Pour cet éditorialiste du Soleil, «La diversité des catégories de personnel nécessaire au bon fonctionnement d'une école justifie la largeur du spectre. La vérification ne peut se limiter aux cas de pédophilie.»
Une opinion très masquée
Pour ma part, au nom du bien des enfants, je considère qu'on verse un peu dans l'exagération. Dépenser 6 millions pour finalement débusquer 18 cas problématiques montre qu'il n'y a pas de véritable problème, d'autant plus que cette vérification n'est pas une garantie du comportement actuel et futur des employés embauchés.
De plus, je remarque qu'on applique aux enseignants des vérifications qu'on ne juge pas essentielles pour des employés pourtant à l'emploi de l'état. Pensons par exemple aux employés de la santé qui sont, eux aussi, en contact avec des enfants. Et à ce que je sache, on peut frauder l'état ailleurs que dans une école. Dans la même veine, à quand la vérification des antécédents judiciaires des commissaires scolaires et des députés?
Dans son éditorial, Mme Breton écrit: «Personne ne souhaite que l'intégrité ou la sécurité de son enfant soit menacée parce que la commission scolaire ou la direction de l'école privée a fait preuve de laxisme à l'embauche ou en cours d'emploi.»
Cette remarque m'a rappelé un incident que j'ai vécu au début de ma carrière.
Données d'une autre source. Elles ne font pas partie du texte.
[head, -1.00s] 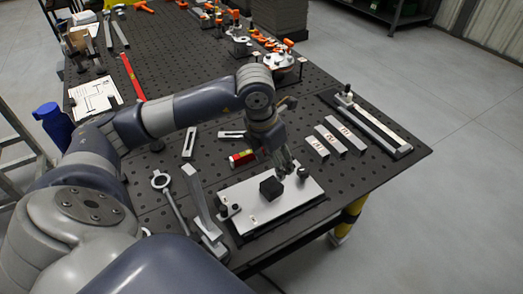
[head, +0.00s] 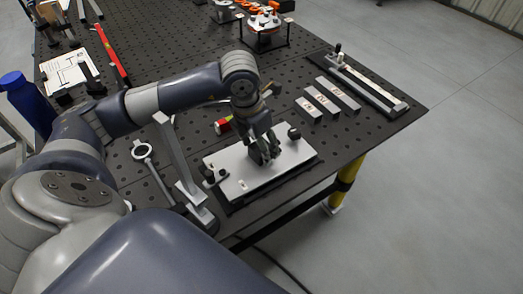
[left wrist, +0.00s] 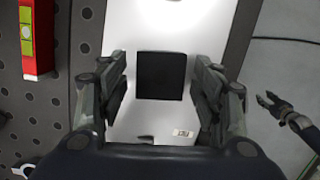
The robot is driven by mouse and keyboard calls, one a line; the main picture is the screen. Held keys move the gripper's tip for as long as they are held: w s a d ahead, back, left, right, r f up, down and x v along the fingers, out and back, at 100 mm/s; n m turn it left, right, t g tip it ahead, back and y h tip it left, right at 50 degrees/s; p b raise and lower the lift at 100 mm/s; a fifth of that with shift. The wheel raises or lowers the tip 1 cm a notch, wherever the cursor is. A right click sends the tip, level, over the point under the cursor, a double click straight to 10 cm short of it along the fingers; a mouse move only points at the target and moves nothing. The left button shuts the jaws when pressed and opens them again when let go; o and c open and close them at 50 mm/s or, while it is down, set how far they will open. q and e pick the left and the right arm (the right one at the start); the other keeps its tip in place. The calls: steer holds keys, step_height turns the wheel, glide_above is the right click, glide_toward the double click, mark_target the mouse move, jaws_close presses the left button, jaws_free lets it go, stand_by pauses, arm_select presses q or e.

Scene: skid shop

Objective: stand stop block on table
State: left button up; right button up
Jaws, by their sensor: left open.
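The stop block, a black cube (left wrist: 161,76), sits on the pale metal plate (head: 288,160) near the table's front edge. My left gripper (left wrist: 161,84) is open, with one finger on each side of the cube and a gap on both sides in the left wrist view. In the head view the left gripper (head: 265,157) points down at the plate and partly hides the cube. A dark gripper, seemingly my right one (left wrist: 272,102), shows at the right of the left wrist view, away from the plate; its jaw state is unclear.
The perforated black table (head: 180,60) has a tall metal bracket (head: 178,155) left of the plate and a red level (head: 222,126) behind it. Several labelled bars (head: 325,100) and a long rail fixture (head: 370,85) lie at the right. Open floor lies beyond the table edge.

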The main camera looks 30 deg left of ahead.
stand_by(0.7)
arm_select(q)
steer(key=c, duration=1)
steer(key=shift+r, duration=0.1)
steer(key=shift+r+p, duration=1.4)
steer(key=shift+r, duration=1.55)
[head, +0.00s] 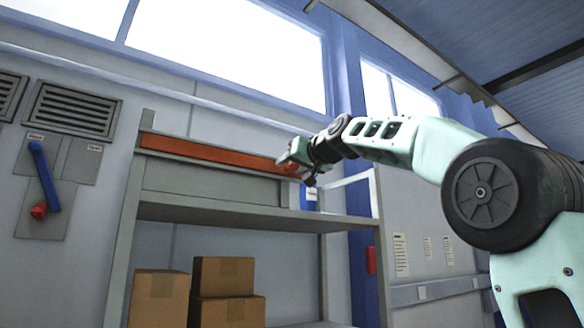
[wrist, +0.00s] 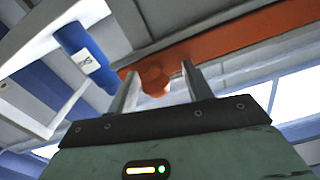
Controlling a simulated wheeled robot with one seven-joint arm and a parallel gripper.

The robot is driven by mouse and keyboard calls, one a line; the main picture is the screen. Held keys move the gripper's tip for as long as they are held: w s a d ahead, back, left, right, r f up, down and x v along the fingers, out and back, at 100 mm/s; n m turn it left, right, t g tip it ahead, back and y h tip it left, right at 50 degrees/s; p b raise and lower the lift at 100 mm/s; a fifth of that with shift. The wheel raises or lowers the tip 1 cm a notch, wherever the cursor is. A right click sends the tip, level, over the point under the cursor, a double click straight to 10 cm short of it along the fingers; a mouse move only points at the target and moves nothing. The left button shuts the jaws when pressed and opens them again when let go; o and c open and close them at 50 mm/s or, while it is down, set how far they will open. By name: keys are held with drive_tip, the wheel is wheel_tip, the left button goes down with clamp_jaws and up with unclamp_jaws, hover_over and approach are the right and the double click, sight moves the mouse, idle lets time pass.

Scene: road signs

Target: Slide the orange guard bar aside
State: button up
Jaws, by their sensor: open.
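The orange guard bar (head: 210,150) runs across the front of the upper shelf compartment in the head view. It also shows in the wrist view (wrist: 235,38), with an orange knob (wrist: 155,80) at its end. My gripper (head: 293,165) is at the bar's right end. In the wrist view my gripper (wrist: 158,82) is open, with one finger on each side of the knob. I cannot tell whether either finger touches it. A blue cylinder with a white label (wrist: 86,55) stands beside the knob; in the head view it is partly hidden behind my gripper.
The grey shelf unit (head: 250,215) holds several cardboard boxes (head: 225,277) on its lower level. A wall panel with a blue lever (head: 44,175) and a red knob is at the left. A white rail frame (head: 350,185) is right of the shelf.

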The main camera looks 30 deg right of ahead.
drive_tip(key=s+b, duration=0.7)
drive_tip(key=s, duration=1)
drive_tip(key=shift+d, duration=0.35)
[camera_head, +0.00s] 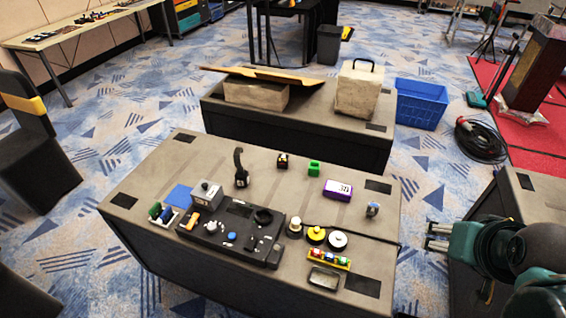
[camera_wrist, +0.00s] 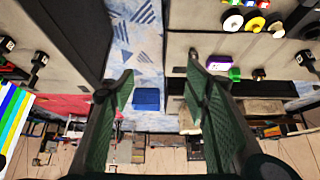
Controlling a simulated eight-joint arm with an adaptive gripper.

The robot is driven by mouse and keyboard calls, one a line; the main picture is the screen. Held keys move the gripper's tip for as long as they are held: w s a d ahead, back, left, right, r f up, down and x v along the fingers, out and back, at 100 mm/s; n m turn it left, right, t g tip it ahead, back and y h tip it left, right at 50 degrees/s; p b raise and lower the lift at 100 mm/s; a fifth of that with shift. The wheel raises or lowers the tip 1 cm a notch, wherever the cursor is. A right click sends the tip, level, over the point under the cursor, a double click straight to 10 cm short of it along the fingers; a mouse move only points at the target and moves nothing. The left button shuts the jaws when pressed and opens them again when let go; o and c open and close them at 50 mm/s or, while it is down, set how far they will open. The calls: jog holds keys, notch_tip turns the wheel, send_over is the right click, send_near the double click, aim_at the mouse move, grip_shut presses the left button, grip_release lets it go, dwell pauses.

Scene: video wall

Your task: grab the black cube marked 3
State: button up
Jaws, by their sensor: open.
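A small dark cube (camera_head: 283,161) stands near the back edge of the front table, left of a green block (camera_head: 314,168). Its top looks brownish, and I cannot read a 3 on it. In the wrist view the dark cube (camera_wrist: 258,74) shows tiny, beside the green block (camera_wrist: 235,74). My gripper (camera_head: 437,237) is at the right, beyond the front table's right edge and well apart from the cube. In the wrist view its two green-padded fingers (camera_wrist: 160,68) are spread wide, with nothing between them.
On the front table (camera_head: 140,180) are a purple box (camera_head: 337,189), a black upright piece (camera_head: 240,168), a black control panel (camera_head: 230,230) and yellow and white discs (camera_head: 327,238). A second table with boxes stands behind. A blue bin (camera_head: 421,103) is on the floor.

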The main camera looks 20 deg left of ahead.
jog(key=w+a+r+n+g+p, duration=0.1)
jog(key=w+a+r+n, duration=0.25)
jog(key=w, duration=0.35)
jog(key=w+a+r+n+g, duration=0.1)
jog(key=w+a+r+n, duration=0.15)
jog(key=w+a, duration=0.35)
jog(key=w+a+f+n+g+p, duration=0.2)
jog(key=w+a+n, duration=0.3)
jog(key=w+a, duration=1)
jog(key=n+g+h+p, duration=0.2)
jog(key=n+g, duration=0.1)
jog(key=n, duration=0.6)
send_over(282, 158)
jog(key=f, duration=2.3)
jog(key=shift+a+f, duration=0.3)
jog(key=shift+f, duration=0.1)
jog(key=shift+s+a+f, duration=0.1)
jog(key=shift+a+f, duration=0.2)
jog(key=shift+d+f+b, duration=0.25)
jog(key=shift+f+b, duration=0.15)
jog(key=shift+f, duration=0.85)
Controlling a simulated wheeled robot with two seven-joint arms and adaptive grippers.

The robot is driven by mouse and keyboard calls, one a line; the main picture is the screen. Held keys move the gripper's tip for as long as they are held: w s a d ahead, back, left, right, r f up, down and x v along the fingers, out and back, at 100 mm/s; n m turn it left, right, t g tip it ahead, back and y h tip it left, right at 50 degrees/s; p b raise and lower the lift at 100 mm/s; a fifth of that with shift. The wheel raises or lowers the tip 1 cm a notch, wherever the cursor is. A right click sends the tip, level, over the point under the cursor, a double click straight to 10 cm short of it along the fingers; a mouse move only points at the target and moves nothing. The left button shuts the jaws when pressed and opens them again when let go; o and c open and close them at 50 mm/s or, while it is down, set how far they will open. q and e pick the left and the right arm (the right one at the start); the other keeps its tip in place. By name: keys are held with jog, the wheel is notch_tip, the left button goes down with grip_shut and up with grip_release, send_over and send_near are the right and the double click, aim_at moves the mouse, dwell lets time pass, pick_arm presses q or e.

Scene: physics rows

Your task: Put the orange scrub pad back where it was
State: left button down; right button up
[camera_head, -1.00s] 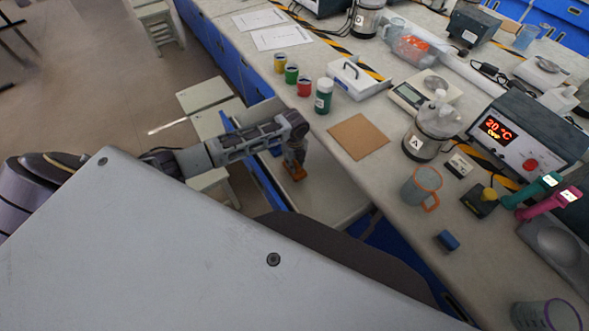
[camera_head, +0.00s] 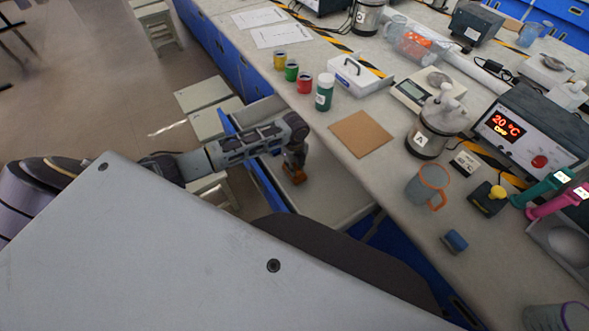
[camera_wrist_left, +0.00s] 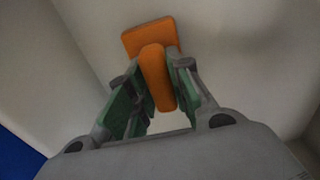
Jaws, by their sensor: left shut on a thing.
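The orange scrub pad (camera_head: 295,175) is in my left gripper (camera_head: 293,162), low inside an open drawer (camera_head: 340,192) under the bench edge. In the left wrist view, the left gripper (camera_wrist_left: 160,84) is shut on the pad's raised grip, and the flat orange part (camera_wrist_left: 150,36) shows beyond the fingertips. The pale drawer floor and walls surround it there. I cannot tell whether the pad touches the drawer floor. My right gripper is not in view.
The drawer's blue front (camera_head: 267,184) stands left of the gripper. The bench edge runs close on its right. On the bench are a brown mat (camera_head: 361,134), a green-labelled bottle (camera_head: 324,92), small coloured jars and a grey mug (camera_head: 427,186). The drawer interior looks otherwise empty.

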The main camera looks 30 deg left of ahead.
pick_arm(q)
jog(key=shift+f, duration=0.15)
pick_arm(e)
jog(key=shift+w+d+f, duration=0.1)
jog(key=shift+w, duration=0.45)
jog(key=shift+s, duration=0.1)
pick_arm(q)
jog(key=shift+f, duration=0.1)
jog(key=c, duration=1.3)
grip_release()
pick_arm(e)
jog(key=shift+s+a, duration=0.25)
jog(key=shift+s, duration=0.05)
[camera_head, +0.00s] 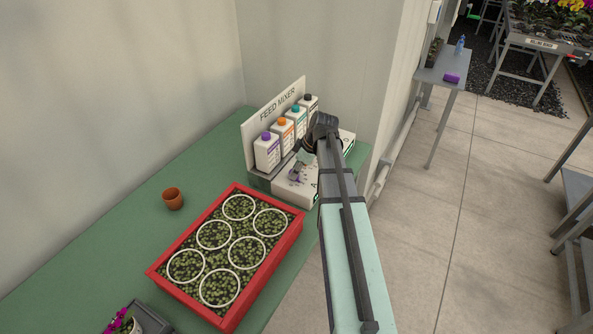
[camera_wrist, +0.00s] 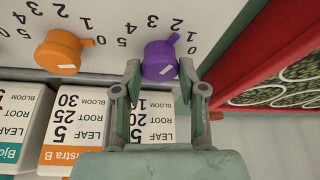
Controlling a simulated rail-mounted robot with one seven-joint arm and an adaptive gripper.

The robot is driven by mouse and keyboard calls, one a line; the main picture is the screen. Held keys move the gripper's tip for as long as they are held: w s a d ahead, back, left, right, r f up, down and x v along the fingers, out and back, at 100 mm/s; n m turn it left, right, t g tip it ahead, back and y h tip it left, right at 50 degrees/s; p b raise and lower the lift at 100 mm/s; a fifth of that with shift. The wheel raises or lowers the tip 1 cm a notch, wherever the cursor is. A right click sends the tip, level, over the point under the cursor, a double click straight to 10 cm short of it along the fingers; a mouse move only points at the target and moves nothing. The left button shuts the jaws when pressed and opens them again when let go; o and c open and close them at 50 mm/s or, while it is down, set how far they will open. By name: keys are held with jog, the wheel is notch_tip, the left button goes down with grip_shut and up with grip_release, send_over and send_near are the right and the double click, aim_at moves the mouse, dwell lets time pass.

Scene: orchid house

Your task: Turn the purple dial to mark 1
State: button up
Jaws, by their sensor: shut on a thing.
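The purple dial (camera_wrist: 160,62) sits on the white panel of the feed mixer, between my gripper's two fingers. My gripper (camera_wrist: 160,80) is shut on it, with one finger on each side. The dial's pointer leans to the upper right in the wrist view, toward the side of marks 1 and 2. I cannot tell the exact mark it meets. Printed numbers 0 to 5 arc around the dial. In the head view, the dial (camera_head: 294,176) is partly hidden under my gripper (camera_head: 297,167), which reaches down onto the feed mixer (camera_head: 286,194).
An orange dial (camera_wrist: 62,52) stands left of the purple one in the wrist view. Several bottles (camera_head: 267,152) line the mixer's back. A red tray (camera_head: 245,304) of seedlings stands close by. A terracotta pot (camera_head: 173,199) sits on the green bench (camera_head: 135,243).

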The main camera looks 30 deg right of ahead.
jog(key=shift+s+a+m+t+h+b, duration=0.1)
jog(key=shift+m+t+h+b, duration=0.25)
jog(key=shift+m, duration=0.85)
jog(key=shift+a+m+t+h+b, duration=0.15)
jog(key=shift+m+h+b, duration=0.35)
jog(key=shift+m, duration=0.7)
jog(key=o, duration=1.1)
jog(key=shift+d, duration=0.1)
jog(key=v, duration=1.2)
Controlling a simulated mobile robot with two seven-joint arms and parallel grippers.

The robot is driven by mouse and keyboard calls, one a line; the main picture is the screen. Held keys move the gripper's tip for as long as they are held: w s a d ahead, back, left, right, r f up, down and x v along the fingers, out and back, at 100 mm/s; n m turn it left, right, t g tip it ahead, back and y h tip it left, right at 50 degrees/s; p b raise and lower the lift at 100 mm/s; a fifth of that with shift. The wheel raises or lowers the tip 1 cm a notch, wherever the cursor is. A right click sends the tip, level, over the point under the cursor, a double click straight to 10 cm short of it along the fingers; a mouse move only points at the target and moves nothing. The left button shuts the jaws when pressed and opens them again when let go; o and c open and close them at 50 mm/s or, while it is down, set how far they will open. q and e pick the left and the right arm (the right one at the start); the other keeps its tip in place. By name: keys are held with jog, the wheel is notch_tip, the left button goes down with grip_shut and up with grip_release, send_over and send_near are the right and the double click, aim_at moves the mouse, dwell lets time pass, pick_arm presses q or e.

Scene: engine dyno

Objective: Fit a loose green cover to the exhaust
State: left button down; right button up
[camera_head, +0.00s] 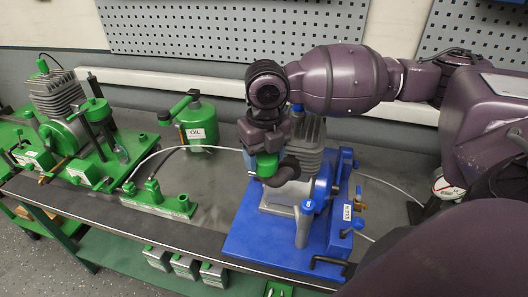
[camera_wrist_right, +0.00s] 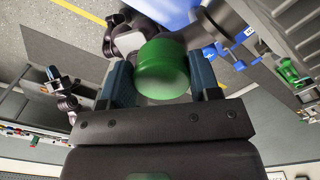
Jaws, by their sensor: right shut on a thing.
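My right gripper (camera_wrist_right: 165,85) is shut on a round green cover (camera_wrist_right: 163,68), with one blue finger on each side of it. In the head view the cover (camera_head: 267,164) is below the right wrist, at the open end of the dark exhaust pipe (camera_head: 287,172) on the blue-based engine (camera_head: 311,150). In the right wrist view the grey exhaust pipe (camera_wrist_right: 225,25) passes behind the cover. I cannot tell whether the cover touches the pipe. Parts at the left of the wrist view look like my left gripper (camera_wrist_right: 54,76), small and unclear.
A green-based engine (camera_head: 62,110) stands at the left of the bench. A green oil can (camera_head: 196,122) and a green block with fittings (camera_head: 160,200) sit between the engines. A white cable crosses the bench. A grey pegboard (camera_head: 235,28) hangs behind.

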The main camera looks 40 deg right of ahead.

Plusieurs élèves étaient venues me voir parce qu'elles étaient intimidées par le comportement intimidant d'un collègue: regards inappropriés et soutenus, remarques déplacées et à double sens... Après une plus longue vérification personnelle (Prof masqué enquête...) et beaucoup de réflexion, il m'est apparu évident que je devais rapporter ce cas tellement plus les signes montraient qu'il y avait quelque chose qui clochait (par exemple, danser un slow collé et tâter les seins d'une élève mineure dans un bar). Ce fut la seule fois de ma carrière, d'ailleurs.
Finalement, il a été impossible de porter plainte contre cet individu. Les preuves n'auraient pas été suffisantes et les élèves concernées n'avaient pas envie d'être mêlées à un processus judiciaire. Mais bien coincé dans une rencontre avec un directeur, ce dernier avait remis sa démission en échange qu'on n'aille pas plus loin avec cette histoire.
Rien ne figure dans le dossier de ce dernier, qui travaille aujourd'hui dans une commission scolaire voisine, et on ne peut qu'espérer qu'il a compris le message. Sauf qu'un doute a toujours hanté mon esprit.
Alors, le laxisme et les vérifications...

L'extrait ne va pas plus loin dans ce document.